I first tried Mathematica cuda package, but it is written more than 10 years ago

and didn’t evolve too much since then. BIG mistake of WRI.

So, I played with python stuff in order “to couple” with sage and cython.

Numba has a limited CUDA functionality. CUPY is more oriented. They are nice

within their field of application = makes life easier.

Pycuda and Pyopencl were different for me, having a Ryzen 7, It is attractive

to write a code and run it simultaneously on AMD (built in) and Nvidia 1660Ti

(Boosted to 1850MHz)

That is said here my CUDA code , under Windows and WSL. They are the same

but Windows can go further a little bit .

The idea is easy:

1- Create a big zero array

2- send it to the GPU

3- the CUDA kernel goes over it at once and change to “ones”
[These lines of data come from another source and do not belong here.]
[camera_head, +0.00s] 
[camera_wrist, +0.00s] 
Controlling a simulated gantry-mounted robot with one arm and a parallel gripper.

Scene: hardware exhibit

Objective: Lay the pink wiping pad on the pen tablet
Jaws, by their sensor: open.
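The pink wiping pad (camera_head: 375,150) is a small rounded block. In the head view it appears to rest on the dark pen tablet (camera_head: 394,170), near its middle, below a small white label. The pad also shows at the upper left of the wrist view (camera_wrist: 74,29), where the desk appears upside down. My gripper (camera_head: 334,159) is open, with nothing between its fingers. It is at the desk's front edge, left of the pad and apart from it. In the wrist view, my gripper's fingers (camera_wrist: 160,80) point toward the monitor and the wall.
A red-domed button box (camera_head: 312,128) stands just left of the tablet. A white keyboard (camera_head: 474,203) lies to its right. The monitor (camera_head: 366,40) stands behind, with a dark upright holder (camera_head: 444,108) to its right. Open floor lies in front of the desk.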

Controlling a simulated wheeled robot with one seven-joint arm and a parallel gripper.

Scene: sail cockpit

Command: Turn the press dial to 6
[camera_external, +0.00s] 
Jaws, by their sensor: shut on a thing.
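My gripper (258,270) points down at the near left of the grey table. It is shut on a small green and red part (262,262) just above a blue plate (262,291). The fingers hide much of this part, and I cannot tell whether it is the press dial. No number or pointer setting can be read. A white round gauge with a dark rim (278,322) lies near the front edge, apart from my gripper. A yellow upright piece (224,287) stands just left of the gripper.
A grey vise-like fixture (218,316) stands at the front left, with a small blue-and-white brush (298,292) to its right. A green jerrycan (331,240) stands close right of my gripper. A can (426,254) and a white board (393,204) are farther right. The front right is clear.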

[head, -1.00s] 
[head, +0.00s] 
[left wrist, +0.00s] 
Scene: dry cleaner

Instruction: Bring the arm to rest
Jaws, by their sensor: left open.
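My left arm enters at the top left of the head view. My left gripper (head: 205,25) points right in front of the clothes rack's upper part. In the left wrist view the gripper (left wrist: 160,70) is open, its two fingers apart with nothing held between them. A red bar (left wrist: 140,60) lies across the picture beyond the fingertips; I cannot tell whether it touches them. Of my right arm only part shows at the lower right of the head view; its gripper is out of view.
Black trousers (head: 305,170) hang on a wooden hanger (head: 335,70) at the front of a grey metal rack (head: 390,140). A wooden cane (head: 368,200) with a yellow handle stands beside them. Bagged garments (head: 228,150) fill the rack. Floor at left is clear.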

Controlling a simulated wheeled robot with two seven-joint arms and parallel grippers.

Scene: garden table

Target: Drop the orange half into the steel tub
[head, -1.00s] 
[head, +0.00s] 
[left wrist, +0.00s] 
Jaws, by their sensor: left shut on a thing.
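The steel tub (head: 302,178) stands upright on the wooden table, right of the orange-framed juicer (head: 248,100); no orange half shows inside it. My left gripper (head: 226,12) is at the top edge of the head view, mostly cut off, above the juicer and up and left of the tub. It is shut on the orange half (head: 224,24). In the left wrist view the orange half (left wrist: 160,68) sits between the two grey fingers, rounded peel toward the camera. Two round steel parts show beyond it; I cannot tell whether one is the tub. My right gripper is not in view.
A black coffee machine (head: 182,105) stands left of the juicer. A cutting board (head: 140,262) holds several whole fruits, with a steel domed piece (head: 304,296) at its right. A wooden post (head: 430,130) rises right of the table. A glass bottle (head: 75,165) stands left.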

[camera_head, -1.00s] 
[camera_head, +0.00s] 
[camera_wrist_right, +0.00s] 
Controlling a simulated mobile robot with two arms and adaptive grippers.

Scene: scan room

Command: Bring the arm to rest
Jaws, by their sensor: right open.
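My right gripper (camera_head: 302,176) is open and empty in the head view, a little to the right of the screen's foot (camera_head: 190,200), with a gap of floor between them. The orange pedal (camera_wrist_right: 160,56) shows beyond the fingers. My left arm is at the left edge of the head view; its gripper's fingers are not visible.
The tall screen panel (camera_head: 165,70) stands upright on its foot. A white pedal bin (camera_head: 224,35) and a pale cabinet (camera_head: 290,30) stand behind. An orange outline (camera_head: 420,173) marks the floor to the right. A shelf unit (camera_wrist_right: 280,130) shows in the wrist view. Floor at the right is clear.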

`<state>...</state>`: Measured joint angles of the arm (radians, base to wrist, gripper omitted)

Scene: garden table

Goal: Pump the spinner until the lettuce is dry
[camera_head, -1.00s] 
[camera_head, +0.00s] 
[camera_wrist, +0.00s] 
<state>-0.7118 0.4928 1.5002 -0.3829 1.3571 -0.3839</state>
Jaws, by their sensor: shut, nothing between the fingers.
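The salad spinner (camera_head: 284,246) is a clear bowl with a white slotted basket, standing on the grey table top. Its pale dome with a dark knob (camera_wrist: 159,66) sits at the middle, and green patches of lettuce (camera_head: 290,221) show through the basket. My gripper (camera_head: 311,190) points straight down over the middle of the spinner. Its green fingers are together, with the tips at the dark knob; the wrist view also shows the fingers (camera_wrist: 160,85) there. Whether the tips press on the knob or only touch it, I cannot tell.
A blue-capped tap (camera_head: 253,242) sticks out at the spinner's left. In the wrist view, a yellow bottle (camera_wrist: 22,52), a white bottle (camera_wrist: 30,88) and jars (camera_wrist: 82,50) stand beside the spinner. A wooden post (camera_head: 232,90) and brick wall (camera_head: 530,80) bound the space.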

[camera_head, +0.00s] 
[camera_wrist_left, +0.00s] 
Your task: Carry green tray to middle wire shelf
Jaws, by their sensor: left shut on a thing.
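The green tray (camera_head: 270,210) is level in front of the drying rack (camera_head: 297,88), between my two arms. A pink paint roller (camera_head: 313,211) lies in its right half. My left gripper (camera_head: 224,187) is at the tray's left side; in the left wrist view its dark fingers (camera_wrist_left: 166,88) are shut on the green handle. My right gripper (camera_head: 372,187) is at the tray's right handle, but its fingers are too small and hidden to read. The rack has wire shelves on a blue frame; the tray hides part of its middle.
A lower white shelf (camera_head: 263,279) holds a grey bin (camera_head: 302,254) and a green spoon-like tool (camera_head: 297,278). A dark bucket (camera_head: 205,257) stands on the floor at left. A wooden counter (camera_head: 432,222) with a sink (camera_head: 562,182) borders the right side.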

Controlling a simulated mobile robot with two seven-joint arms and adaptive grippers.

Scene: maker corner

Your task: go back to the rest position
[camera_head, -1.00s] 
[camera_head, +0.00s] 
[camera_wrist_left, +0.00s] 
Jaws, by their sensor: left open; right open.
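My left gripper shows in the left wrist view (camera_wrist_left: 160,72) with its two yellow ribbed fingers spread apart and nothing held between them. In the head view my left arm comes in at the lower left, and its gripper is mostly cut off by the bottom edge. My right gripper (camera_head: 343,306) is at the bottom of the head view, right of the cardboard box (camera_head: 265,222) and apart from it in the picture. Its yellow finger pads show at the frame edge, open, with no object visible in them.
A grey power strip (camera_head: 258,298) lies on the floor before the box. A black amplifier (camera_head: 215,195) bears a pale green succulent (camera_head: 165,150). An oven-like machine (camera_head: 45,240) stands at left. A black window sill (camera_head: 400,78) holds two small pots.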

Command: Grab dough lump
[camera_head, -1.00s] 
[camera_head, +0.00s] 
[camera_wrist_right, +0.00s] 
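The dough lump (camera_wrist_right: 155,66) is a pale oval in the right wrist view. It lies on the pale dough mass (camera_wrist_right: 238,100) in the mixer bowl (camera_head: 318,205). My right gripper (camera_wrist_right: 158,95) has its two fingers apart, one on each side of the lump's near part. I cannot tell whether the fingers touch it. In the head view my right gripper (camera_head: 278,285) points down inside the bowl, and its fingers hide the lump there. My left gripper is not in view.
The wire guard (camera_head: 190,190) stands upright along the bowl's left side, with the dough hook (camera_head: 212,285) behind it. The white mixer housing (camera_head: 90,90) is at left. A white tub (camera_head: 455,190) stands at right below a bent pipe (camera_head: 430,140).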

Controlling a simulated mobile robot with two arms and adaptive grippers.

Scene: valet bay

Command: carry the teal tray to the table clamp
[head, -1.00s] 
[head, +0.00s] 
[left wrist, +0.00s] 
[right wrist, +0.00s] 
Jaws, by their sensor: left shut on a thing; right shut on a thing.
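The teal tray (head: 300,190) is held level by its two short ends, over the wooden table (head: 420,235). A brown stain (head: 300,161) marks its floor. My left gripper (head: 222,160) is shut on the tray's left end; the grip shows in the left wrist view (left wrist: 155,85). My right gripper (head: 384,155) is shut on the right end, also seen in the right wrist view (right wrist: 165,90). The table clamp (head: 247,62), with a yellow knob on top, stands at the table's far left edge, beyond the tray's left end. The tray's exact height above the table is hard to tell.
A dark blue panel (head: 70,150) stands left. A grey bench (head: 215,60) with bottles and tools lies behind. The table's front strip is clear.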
4- sum it over the gpu and cpu

5- time every thing, kernel launch - copy -sum

I thought creating a zero matrix will use zero RAM. But, it seems that CUDA

doesn’t like dynamical allocation. It is very fair a matrix is a matrix

wether zero or not.

**(BUT AT LEAST YOU SHOULD ALLOW SYMMETRIC or SKEW-SYMMETRIC)**

Pycuda creates a big cache. If I am creating 5(+) GB Array, I don’t

know from task manager Pycuda and PyopenCL uses more than 15 GB ram

and sometime even fails. I have 16 GB of RAM and having fast SSD I increased my

pagefile to 8G, then 16 G

Here the first code